I’d love any other ideas in the meantime for how to coach teens on the right things to say around illness. Ironically – she actually is good around seriously ill people – takes time for them, doesn’t flap and is appreciated. But she equally can come out with outrageously rude and insensitive statements that can cause serious offence.
Truthfully, though, I’m not sure any of us empathise with illness. We can be socially conditioned to behave correctly – but that is all it is. Pain is only remembered in reflection and only understood in experience.
“If your family are slow to get going in the morning – why not turn things into a fun race?”
<bitter hollow laugh>
Squid’s brother was ( … is … ) epically, hysterically competitive. In a world where ‘last one out is a rotten egg’ leads to screaming tantrums – a fun kick around at the park just didn’t happen.
I never did manage to moderate his response. As soon as I got some traction on ‘winning and losing is part of the experience’ – I was facing violent vigilante behaviour at anyone not following the rules of the game.
Now I have marvellous older sons who have missed out on the civilising influence of sport and a little girl who has to win at everything. Any ideas for how to involve that kind of temperament in competitive sport?
Squid’s Dad found this excellent little activity book – which had a helpful page with each pony’s special friendship skills. She doesn’t know any of those words – but she knows all those ponies – so it was a nice hook to chat about what makes a good friend.
The great thing about doing ‘social skills’ through the ponies is that it is one step removed. There is no personal judgement of her or her behaviour – she can be the external observer with a birds-eye unemotive view of the ponies. And I’m hoping the theoretical lessons will translate into practical friendship skills. And the darn blighters are so cute it was a nice rainy-day activity in any case.
One of my big worries with the speech delay was how it would affect Junior’s social interactions.
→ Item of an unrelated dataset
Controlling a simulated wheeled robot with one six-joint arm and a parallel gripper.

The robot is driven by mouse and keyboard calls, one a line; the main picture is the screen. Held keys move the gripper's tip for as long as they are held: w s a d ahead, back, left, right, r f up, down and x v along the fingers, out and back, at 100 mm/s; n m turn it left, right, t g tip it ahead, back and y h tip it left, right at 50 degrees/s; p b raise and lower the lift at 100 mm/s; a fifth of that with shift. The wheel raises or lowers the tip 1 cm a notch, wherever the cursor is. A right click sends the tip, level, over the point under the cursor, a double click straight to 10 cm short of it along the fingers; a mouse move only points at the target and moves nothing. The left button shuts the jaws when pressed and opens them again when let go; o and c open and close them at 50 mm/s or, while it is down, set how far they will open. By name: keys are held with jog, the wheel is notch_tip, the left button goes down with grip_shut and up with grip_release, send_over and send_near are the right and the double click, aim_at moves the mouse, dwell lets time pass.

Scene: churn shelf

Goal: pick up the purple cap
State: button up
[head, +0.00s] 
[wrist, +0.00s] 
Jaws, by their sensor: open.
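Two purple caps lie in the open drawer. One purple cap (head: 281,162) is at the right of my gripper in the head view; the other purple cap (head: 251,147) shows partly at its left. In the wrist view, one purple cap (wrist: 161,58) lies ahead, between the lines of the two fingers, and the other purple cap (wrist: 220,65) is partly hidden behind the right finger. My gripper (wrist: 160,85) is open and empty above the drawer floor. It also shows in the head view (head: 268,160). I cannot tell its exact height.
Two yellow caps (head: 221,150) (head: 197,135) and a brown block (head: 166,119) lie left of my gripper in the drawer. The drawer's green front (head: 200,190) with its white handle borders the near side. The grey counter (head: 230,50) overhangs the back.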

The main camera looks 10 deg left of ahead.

Two year olds are quite forgiving, three year olds less so; by four and five the single arched eyebrow of disdain starts to be observed. Junior’s speech might be coming on leaps and bounds – but farmyard animals and knowing your colours don’t count for so much when you’re trying to make a friend (or not alienate ones you’ve already got).
This was a project from when she was three and in nursery. At that stage she was linking words towards three/four word sentences. Very weak on verbs, grammar and the little linking words – but a great mimic. We made a crib list of a handful of sentences that we felt would most help her social interactions and drilled her to fix them like incantations. From memory, the key ones were “do you want to play?” and “my turn next” / “your turn”. These supported her main social difficulties at that time: initiating a friendship appropriately and participating in a shared game without inevitably either taking over or withdrawing.
Junior is 4 now, and I’ve gone back to coaching some ‘magic phrases’ at a higher level. She’s a terrible loser (and not a great winner). I can see this being a social handicap. She’ll win and run around crowing her victory; lose and crumple and stamp around. Now I’m coaching her to squeeze out a ‘good game’ handshake. And actually – when she congratulates her opponent – it takes the energy out of her losers-rage – because she recognises the games as the social dances they are, not as measures of her worth and success.
Think back to when you learned a language. Lots of vocabulary, grammar. Cringingly bad voice acting of teenagers on crackly recordings discussing how they plan to go to ‘le boum’ on the ‘fin de semaine’. Then you grow up, get a job, and get casually told that you’re flying out the following week to a critically important conference abroad. Only thing to do under that kind of pressure is to dump the ‘learning’ and start the ‘cramming’ – cutting away everything other than the most useful phrases. ‘Bonjour’; ‘Ou est TOILET’; ‘Je suis VEGETARIAN. Non poison VEGETARIAN. POISSSSON NON.’; ‘Trop cher. Je-ne-pas MONNAY.’. It’s patent hacked together nonsense – but it gives you enough to demonstrate willing to your hosts. Leverage enough social charm that someone might invite you to ‘le disco cette weekend?’.
I don’t know why my baby didn’t speak. I do know that I didn’t keep her in a cupboard under the stairs – and so my working assumption is that it’s quite possible there are other factors ‘mixed’ in, which have led to her being slower to talk.
So, while she’s too small to screen for autism, and probably wouldn’t be ‘autistic enough’ to attract any real help in any case… but I think it doesn’t harm to keep that in mind as a possibility.
These cupcakes are part of that. I wanted to work on words for emotions, but also on recognising emotions. These cupcakes look quite glum – but most of them were happy! The faces are very easy – chocolate balls for eyes and mouths pressed with the edge of a cookie cutter. However – this activity has a high tantrum potential…. although they look a mess, the ones in the picture were largely made my an adult – and the activity ended up being the talking while eating the cakes. Good enough … yuh?